## THE INPUT
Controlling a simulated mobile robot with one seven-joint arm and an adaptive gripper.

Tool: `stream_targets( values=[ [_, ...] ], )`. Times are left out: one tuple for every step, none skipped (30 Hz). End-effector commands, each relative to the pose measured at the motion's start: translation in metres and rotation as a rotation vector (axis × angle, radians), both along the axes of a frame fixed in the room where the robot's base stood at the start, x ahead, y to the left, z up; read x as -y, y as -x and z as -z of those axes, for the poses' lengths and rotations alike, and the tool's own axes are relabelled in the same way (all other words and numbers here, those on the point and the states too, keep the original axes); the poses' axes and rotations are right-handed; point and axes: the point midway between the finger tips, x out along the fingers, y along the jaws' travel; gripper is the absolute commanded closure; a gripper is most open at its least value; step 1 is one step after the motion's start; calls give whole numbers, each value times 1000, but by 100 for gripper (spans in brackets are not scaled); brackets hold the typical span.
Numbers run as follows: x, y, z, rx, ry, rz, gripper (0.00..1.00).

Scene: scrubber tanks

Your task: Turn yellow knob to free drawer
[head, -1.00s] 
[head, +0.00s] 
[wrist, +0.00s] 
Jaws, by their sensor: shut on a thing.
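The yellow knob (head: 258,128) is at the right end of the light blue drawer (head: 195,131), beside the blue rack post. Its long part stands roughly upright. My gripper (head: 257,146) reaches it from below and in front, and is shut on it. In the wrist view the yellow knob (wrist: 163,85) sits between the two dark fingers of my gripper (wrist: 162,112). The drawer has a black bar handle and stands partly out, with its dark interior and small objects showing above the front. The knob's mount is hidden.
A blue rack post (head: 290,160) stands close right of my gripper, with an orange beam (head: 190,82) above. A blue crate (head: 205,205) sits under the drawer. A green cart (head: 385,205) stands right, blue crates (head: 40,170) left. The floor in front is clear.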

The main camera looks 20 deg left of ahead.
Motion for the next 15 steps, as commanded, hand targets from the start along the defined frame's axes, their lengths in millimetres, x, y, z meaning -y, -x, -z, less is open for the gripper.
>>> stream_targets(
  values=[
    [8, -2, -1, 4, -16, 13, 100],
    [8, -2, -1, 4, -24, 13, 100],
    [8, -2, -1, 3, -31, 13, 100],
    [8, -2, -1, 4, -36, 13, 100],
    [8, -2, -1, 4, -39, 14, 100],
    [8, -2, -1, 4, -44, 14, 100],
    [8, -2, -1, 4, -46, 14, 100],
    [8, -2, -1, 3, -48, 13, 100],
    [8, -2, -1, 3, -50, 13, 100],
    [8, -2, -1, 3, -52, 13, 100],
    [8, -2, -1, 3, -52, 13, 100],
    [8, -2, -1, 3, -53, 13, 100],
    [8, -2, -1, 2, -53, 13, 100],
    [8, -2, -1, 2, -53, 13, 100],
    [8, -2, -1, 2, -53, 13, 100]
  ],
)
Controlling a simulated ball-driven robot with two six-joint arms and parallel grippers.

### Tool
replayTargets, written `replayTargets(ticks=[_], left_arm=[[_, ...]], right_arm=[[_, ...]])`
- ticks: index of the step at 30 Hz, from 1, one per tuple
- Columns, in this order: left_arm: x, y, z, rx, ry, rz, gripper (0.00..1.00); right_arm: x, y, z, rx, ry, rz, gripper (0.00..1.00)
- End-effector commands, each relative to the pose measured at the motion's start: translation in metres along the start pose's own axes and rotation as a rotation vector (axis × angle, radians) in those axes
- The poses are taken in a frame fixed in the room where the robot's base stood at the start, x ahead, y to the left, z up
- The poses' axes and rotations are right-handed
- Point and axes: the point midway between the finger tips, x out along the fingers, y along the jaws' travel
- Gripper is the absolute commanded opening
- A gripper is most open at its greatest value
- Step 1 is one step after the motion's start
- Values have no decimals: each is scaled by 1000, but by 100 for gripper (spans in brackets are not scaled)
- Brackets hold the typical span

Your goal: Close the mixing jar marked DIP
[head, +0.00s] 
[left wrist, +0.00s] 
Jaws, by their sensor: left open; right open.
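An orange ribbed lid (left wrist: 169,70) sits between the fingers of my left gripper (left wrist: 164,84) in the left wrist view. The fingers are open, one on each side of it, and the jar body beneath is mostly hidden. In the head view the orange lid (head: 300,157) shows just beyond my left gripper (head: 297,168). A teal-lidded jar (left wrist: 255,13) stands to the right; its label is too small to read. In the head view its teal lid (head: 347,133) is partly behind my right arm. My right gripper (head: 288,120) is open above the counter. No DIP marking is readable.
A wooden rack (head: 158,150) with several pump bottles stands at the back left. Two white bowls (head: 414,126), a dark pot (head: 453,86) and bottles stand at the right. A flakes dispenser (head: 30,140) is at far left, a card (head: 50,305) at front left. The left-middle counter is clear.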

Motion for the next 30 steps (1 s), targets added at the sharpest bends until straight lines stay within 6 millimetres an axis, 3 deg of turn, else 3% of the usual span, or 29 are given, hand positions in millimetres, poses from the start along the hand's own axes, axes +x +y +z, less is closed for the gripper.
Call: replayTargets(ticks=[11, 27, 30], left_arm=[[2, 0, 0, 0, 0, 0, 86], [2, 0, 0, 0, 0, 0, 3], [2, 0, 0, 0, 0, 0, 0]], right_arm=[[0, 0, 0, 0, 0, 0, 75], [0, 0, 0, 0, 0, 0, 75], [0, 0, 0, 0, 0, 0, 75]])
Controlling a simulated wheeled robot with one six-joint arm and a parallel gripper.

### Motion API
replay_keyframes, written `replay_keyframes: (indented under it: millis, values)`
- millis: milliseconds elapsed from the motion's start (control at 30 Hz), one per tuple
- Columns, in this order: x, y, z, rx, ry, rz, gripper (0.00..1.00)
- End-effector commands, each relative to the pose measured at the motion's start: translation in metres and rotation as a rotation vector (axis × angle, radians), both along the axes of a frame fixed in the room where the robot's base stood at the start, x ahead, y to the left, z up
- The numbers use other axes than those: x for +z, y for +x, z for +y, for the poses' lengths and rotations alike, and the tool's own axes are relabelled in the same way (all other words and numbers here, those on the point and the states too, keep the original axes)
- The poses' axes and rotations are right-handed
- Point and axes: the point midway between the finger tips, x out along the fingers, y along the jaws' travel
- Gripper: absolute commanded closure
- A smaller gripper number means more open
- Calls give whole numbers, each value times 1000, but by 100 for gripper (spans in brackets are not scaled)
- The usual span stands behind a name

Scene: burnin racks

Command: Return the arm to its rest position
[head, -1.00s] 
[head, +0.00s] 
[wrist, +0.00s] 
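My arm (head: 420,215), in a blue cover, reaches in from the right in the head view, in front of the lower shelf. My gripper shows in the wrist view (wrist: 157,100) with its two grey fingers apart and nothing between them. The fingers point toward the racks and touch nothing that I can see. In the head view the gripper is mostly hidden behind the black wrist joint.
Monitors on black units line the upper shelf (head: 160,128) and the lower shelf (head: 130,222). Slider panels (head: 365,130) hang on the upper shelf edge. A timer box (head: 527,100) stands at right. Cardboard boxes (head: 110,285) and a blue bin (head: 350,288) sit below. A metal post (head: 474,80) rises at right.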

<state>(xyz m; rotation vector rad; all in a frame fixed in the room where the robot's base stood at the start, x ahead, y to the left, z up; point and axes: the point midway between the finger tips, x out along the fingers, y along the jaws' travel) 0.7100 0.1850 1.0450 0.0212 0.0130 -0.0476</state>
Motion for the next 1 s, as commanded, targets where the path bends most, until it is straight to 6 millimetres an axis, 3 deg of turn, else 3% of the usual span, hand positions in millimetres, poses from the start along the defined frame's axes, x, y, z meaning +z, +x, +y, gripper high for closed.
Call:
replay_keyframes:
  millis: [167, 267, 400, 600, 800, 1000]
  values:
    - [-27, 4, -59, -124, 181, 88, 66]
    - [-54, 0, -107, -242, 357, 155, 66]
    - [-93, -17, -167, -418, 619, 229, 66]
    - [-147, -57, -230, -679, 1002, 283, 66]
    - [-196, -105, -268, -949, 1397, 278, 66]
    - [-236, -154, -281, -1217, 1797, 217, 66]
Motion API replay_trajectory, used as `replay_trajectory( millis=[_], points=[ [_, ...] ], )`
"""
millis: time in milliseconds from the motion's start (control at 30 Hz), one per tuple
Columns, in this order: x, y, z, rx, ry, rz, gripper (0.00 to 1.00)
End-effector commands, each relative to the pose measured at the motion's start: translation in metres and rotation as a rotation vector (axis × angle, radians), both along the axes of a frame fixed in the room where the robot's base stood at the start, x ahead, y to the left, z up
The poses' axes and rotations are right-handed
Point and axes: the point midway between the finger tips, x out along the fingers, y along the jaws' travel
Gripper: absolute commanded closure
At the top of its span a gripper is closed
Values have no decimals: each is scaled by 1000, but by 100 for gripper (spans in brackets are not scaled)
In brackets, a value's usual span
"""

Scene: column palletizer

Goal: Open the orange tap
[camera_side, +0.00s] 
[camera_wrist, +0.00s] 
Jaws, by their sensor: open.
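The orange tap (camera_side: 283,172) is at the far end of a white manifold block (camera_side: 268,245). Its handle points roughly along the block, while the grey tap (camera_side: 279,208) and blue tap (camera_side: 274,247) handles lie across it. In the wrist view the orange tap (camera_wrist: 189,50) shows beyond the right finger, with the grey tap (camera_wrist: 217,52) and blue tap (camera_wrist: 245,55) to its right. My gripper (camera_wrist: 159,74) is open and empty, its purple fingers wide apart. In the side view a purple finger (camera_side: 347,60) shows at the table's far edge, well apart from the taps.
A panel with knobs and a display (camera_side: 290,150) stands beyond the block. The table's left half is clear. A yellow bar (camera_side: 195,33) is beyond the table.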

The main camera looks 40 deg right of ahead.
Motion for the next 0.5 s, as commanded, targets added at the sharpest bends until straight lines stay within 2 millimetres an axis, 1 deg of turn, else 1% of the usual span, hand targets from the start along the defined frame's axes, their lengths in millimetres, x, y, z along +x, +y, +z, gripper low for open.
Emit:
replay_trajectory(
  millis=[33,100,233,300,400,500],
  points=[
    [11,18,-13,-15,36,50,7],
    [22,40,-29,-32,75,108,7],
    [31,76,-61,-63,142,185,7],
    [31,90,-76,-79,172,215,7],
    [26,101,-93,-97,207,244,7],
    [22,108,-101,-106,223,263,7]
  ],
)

## WHAT THE TASK ASKS
Only the lines from the one with "Command: Return the arm to its rest position" up to the one with "<state>(xyz m; rotation" should be repeated, both included, exactly as they appear.

## SOLUTION FOR THIS PROBLEM
Command: Return the arm to its rest position
[head, -1.00s] 
[head, +0.00s] 
[wrist, +0.00s] 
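My arm (head: 420,215), in a blue cover, reaches in from the right in the head view, in front of the lower shelf. My gripper shows in the wrist view (wrist: 157,100) with its two grey fingers apart and nothing between them. The fingers point toward the racks and touch nothing that I can see. In the head view the gripper is mostly hidden behind the black wrist joint.
Monitors on black units line the upper shelf (head: 160,128) and the lower shelf (head: 130,222). Slider panels (head: 365,130) hang on the upper shelf edge. A timer box (head: 527,100) stands at right. Cardboard boxes (head: 110,285) and a blue bin (head: 350,288) sit below. A metal post (head: 474,80) rises at right.

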<state>(xyz m; rotation vector rad; all in a frame fixed in the room where the robot's base stood at the start, x ahead, y to the left, z up; point and axes: the point midway between the finger tips, x out along the fingers, y along the jaws' travel) 0.7100 0.1850 1.0450 0.0212 0.0130 -0.0476</state>

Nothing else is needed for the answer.